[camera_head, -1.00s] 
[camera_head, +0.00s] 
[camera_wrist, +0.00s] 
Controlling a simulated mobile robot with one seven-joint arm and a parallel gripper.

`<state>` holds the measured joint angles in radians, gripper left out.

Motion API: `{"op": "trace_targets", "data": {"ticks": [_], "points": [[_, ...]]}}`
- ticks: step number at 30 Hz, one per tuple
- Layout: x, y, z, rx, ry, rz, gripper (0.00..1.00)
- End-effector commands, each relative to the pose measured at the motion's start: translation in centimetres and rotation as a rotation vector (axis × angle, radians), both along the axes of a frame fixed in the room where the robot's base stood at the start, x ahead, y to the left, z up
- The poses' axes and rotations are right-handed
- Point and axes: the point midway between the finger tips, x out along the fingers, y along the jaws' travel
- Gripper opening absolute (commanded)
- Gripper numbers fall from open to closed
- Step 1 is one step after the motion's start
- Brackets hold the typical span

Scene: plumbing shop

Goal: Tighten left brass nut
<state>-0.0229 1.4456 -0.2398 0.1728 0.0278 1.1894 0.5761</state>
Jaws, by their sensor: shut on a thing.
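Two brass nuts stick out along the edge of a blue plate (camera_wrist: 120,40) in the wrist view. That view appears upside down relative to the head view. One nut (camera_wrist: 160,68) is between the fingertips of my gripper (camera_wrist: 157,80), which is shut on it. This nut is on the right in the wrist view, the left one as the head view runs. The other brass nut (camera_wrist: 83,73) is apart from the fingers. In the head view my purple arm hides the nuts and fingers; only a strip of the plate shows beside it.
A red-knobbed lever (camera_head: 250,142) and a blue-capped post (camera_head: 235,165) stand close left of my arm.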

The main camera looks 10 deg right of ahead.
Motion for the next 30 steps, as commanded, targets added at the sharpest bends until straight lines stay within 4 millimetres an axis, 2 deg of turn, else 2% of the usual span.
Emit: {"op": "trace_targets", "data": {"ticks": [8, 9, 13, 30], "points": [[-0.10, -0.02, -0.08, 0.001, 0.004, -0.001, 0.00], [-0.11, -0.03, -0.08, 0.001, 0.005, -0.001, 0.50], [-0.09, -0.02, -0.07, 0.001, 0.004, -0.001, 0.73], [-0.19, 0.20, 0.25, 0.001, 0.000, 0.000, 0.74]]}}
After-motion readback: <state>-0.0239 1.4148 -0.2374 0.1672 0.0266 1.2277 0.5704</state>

§ **DIRECTIONS FOR THIS TASK**
Your task is to output exactly the lines from the one with "[camera_head, +0.00s]" through the one with "- End-effector commands, each", counting both ends.

§ **ANSWER TO THE EXERCISE**
[camera_head, +0.00s] 
[camera_wrist, +0.00s] 
Controlling a simulated mobile robot with one seven-joint arm and a parallel gripper.

`<state>` holds the measured joint angles in radians, gripper left out.

Motion API: `{"op": "trace_targets", "data": {"ticks": [_], "points": [[_, ...]]}}`
- ticks: step number at 30 Hz, one per tuple
- Layout: x, y, z, rx, ry, rz, gripper (0.00..1.00)
- End-effector commands, each relative to the pose measured at the motion's start: translation in centimetres and rotation as a rotation vector (axis × angle, radians), both along the axes of a frame fixed in the room where the robot's base stood at the start, x ahead, y to the left, z up

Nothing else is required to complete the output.